There is a reduced number of vehicles from the continent performing cabotage, a shortage of new vehicles and parts and a bottleneck at HGV test centres causing significant delays in training new drivers.

Woodland Group, on its website, says: “At Woodland Group, we continue to grow our own driver training to DCPC standards, restructure driver opportunities and run national recruitment campaigns to deliver our clients’ supply chains safely and on time.”

The impact has been felt industry-wide and is far-reaching as the significantly reduced capacity affects final-mile delivery of products to the end consumer.

The lack of supply to meet demand has pushed up singular movement costs and driver salaries. And while the effects had initially been felt mainly across palletised freight in the haulage industry, the container haulage industry is now being hit as well.

As a result, cost increases between five to 10 per cent have already been implemented across the pallet, full trailer load and container haulage market with a potential cost increase of the final product to be expected.

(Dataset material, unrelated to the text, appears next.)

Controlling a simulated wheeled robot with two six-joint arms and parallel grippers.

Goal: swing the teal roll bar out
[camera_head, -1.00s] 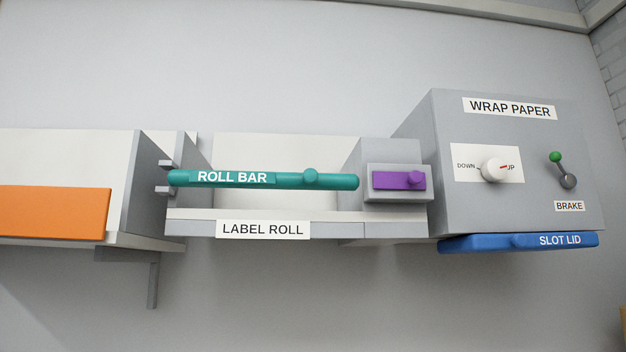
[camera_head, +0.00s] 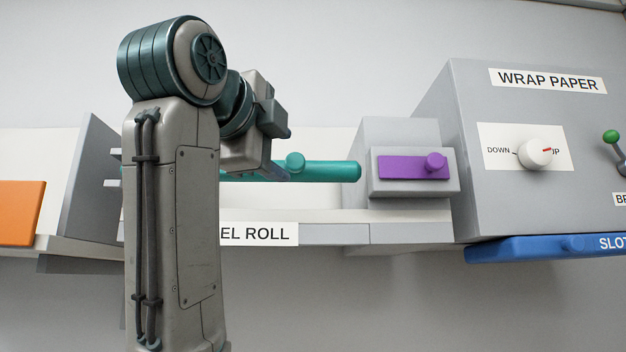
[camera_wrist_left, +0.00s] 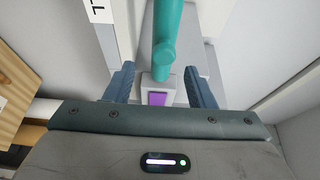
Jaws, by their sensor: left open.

And while the UK government has announced its intentions to temporarily extend drivers’ hours to counter the impact of the driver shortage, key concerns have been raised by hauliers in response.

It says adding longer hours to an already pressurised, highly time-sensitive environment where key workers such as drivers work shifts of significant length will likely cause accidents with far-reaching impact on communities.

And rather than improving driving conditions to attract and retain more into the industry and tackle diversity in recruitment, this would have the opposite effect.

The price increase vs respective capacity decrease up until May 2021 – providing comparable numbers to the same months in 2020  and the significant changes month-by-month -has grown exponentially since May.

Compared to the previous month, transport prices climbed by 8.4 per cent in May 2021. In relation to the same month of the previous year, the increase amounts to more than 28 per cent.

Capacity has dropped by more than 11 per cent since April 2021. It is 58 per cent down since May 2020.